Waiting to Exhale

After 26 years, Scott Carter returns to Invisible Theatre for 'Heavy Breathing.'

How do you break into show business? If you're Scott Carter, the standup comedian who went on to have a hand in the creation of the Comedy Central channel, produce the first 1,100 episodes of Politically Incorrect and pick up eight Emmy nominations for his trouble and then produce the first two seasons of Exhale with Candice Bergen, you get your start at the Arizona Daily Wildcat.

In 1971, the UA student newspaper sent Carter to review the first production of a bizarre new countercultural theater collective called Invisible Theatre. Carter gave the show a glowing review, and perhaps not coincidentally the part-time magician and escape artist was soon a member of the IT team.

"It was the most exciting thing happening in Tucson at that time," Carter recalls. "Dennis [Hackin] was the prime mover and first cause of everything for the first eight or nine shows; then he went to New York, and I worked with some of the other people to take over the helm."

Carter himself left Tucson in 1976, feeling that he'd run out of ideas. Although he's been back periodically to visit family and, in the 1980s, do standup routines, he's never again set foot on the Invisible Theatre stage--until now. (Actually, back in Carter's day, IT was based downtown in the space now claimed by the Etherton Gallery.) Carter will deliver his comic autobiographical monologue Heavy Breathing at IT October 16-19. He wrote and first performed the work in 1986, a few years after Spalding Gray had started using a similar format, but before Gray popularized it nationally with the film version of Swimming to Cambodia.

Heavy Breathing falls into two unnatural acts, the first detailing Carter's inglorious early years in California writing soft-core pornography, and the second dealing with his lifelong battle with asthma.

Carter wrote and memorized the show in six weeks, after a near-death asthma experience.

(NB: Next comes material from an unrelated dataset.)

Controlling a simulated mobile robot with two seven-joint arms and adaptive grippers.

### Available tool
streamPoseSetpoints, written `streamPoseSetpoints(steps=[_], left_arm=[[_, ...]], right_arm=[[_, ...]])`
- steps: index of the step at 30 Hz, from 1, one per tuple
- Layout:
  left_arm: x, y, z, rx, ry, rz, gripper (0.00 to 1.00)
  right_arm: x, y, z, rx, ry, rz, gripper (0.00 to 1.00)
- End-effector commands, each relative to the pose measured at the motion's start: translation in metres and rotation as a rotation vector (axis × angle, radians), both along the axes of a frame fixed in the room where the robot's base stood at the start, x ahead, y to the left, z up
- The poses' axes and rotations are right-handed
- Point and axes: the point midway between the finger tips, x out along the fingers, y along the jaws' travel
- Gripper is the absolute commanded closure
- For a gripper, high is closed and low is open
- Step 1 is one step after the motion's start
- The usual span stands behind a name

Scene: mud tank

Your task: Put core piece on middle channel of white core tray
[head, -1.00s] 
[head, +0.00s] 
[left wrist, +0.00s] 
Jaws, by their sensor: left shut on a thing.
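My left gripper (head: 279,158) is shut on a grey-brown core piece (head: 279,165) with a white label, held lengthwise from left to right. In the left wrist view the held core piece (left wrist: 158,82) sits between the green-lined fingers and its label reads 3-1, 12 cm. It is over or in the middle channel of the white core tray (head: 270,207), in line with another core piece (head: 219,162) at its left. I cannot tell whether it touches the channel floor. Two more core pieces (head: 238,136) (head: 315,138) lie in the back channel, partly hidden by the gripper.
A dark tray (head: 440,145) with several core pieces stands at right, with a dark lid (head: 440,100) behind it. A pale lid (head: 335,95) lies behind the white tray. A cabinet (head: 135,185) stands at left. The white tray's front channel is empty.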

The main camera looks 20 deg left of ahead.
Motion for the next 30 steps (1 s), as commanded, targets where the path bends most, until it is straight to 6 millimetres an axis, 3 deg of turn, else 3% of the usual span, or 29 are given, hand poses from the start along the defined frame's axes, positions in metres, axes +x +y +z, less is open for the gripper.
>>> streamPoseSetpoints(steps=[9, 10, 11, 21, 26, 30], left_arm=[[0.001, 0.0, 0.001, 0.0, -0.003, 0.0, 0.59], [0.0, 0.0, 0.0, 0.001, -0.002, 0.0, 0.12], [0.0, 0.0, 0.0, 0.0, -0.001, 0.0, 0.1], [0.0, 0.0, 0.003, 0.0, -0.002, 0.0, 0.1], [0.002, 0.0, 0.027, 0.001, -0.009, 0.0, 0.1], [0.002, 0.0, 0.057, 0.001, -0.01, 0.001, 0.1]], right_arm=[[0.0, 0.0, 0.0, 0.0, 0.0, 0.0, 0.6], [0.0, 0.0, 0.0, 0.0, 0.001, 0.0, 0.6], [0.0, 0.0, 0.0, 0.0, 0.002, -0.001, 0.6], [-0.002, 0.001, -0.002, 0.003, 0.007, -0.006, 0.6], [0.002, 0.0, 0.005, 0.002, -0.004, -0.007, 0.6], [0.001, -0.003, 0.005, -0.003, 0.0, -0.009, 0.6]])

He originally performed it in an extremely limited run at a small New York club, but since then he's taken it and its sequel, Suspension Bridge, to such venues as the Edinburgh Fringe Festival, the U.S. Comedy Arts Festival and Garry Marshall's Falcon Theatre.

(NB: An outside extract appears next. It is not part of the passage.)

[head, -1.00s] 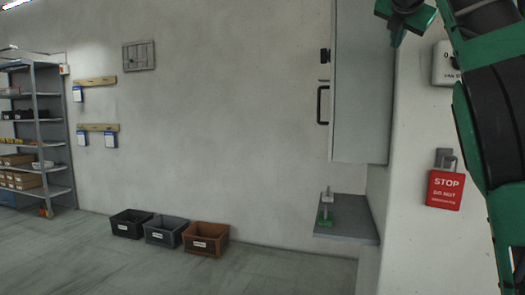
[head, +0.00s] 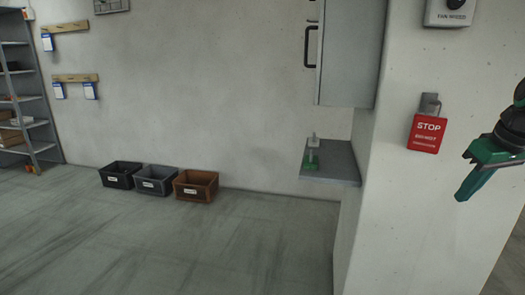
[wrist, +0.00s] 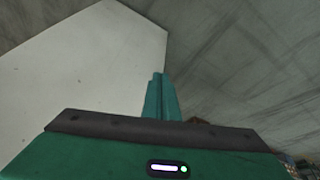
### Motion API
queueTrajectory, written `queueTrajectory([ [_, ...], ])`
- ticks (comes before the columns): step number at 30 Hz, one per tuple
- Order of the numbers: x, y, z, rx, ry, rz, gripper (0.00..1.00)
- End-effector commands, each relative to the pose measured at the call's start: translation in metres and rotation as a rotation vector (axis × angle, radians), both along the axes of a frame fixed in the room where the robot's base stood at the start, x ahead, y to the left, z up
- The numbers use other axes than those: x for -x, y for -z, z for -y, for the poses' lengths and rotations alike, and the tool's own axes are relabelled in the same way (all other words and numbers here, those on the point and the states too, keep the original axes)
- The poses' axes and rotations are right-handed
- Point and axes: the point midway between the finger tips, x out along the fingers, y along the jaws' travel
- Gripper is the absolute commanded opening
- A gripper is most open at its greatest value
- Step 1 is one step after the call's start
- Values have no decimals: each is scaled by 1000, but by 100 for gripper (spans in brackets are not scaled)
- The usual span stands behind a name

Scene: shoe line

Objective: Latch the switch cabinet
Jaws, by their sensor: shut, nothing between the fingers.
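The switch cabinet (head: 349,55) is a grey box at the top of the head view, seen edge-on on the wall's corner, its upper part cut off. A black handle (head: 309,47) sticks out on its left side. I cannot tell whether its latch is engaged. My gripper (head: 466,190) is at the right edge of the head view, to the right of the cabinet and lower, apart from it. In the wrist view its green fingers (wrist: 160,97) are together with nothing between them.
A grey shelf (head: 345,164) below the cabinet bears a green-based item (head: 312,153). A red STOP tag (head: 427,133) hangs on the white pillar (head: 395,215). A switch box (head: 449,12) is above it. Three bins (head: 196,186) stand by the wall. The floor in front is clear.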

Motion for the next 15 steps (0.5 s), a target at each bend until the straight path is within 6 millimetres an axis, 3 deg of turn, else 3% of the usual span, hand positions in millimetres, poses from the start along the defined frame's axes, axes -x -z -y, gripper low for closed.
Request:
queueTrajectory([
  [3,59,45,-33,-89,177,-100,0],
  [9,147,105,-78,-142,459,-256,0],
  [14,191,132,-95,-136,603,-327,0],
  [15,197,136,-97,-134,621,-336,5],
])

"This became something I'd do whenever I had a break from producing, as a way to get me back to performing," he says. "When you're producing you forget what it's like to be a performer, and the insecurities of being a performer, but this reminds me of what it's like and it makes me more sensitive in dealing with the actors and performers I work with."

Carter didn't work with performers during his year and a half in the porn biz; he wrote for an outfit that put out books, magazines and various interesting products. "They lived in fear each day of having the police bust the operation," he says. "So to fight that, they had delineations of what type of work you did, so the police could only bust one side and not the other. On one side of the hallway was hardcore, and on the other was soft-core. I worked in soft-core, and my girlfriend worked across the hall. Ironically, they also had a romance novel division, so you'd see these gray-haired ladies coming in with these bodice rippers, these sweet tales they'd written set in the English countryside, making their way through these corridors of porn."

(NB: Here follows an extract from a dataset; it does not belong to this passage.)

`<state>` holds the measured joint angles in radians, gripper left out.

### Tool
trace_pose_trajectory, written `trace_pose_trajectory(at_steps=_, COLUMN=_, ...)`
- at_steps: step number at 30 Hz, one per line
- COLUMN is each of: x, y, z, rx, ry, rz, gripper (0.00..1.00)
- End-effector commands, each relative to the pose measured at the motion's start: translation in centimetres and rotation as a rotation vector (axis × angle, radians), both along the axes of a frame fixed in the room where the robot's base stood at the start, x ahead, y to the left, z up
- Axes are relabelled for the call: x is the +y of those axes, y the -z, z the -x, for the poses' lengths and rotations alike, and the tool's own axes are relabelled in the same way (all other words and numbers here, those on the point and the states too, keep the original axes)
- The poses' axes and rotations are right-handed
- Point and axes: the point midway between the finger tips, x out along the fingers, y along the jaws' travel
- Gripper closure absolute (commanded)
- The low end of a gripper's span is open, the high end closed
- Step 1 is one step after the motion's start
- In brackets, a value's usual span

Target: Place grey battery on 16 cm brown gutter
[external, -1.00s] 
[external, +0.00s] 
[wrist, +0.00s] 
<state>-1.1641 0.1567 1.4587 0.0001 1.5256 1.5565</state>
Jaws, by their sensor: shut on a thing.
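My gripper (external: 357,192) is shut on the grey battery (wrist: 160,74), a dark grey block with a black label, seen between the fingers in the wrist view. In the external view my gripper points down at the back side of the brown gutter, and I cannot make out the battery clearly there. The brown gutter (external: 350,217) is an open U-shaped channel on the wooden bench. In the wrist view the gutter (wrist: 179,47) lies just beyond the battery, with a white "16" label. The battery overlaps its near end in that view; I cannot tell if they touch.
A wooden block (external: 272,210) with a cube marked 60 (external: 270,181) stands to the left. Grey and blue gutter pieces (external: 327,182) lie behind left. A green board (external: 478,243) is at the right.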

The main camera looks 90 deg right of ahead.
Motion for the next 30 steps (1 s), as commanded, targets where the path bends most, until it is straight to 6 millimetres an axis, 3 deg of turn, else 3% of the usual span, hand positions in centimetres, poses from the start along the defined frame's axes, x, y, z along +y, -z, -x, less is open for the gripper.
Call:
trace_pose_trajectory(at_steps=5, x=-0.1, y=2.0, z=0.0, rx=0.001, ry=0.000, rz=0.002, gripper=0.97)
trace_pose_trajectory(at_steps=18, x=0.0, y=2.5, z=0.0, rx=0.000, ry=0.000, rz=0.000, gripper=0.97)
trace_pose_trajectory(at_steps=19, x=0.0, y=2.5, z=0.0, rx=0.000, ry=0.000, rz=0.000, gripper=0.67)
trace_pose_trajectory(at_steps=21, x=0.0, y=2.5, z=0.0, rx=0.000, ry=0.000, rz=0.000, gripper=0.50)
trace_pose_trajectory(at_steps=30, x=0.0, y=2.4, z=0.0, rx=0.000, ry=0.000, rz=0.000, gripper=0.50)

In his off hours, Carter put together his first standup comedy act, and by the mid 1980s he was performing in clubs across the country. He disliked life on the road, though, and worked his way into television--first as an MTV writer, then on to Comedy Central and, more recently, the production company Oxygen Media. Carter maintains that most of the jobs he's gotten in the last 15 years were through people who'd seen Heavy Breathing.

Yet he also credits his five years or so with Invisible Theatre as preparing him for his later career.

"We tried to do a new show every six weeks," he recalls. "Generally the writers were either Bob Campbell, myself, Merle Reagle or Harry Robins, but other people did material, also. There was always pressure to get the next show going; I'd write one, then direct the next one, then produce the next, then act in the next. You'd flip-flop your roles to keep the fields fertile. It was a very trying time, but it was like what you read in one of John Houseman's memoirs of the Mercury Theater in the 1930s--not that we were on the level of Orson Welles or Clifford Odets, but there is this sense of a group of young people trying to work at the top of their game, and it's very exciting.

"What Invisible Theatre prepared me for was taking complete responsibility for everything. A lot of what can be a burden to a lot of people in New York and Los Angeles who want to be actors is an essential passivity. It's easy to sit around and say, 'The executives are stupid, the networks are stupid, the directors don't realize I'm a genius.' Dennis Hackin taught me to take initiative for myself. And I had to, as soon as I started doing standup--you're responsible for your own material, your props, wardrobe, booking, you're your own dramaturge, and that's a better way to live your life, where you're taking charge of all the facets of your career.

"That's something a lot of the standups who came out in '85, '86 didn't get; they were just passive. Chris Rock, who I was able to use a lot on Politically Incorrect, told me later, 'Before you started calling me I was sitting around playing video games all day.' The main thing to do is to keep being productive the whole time. Some of the most talented people I've ever worked with were people I worked with in Tucson, and it developed in me a more sophisticated notion of what it takes to become a success. It's not just talent; it's a lot of other things: a lot of work, and a lot of luck."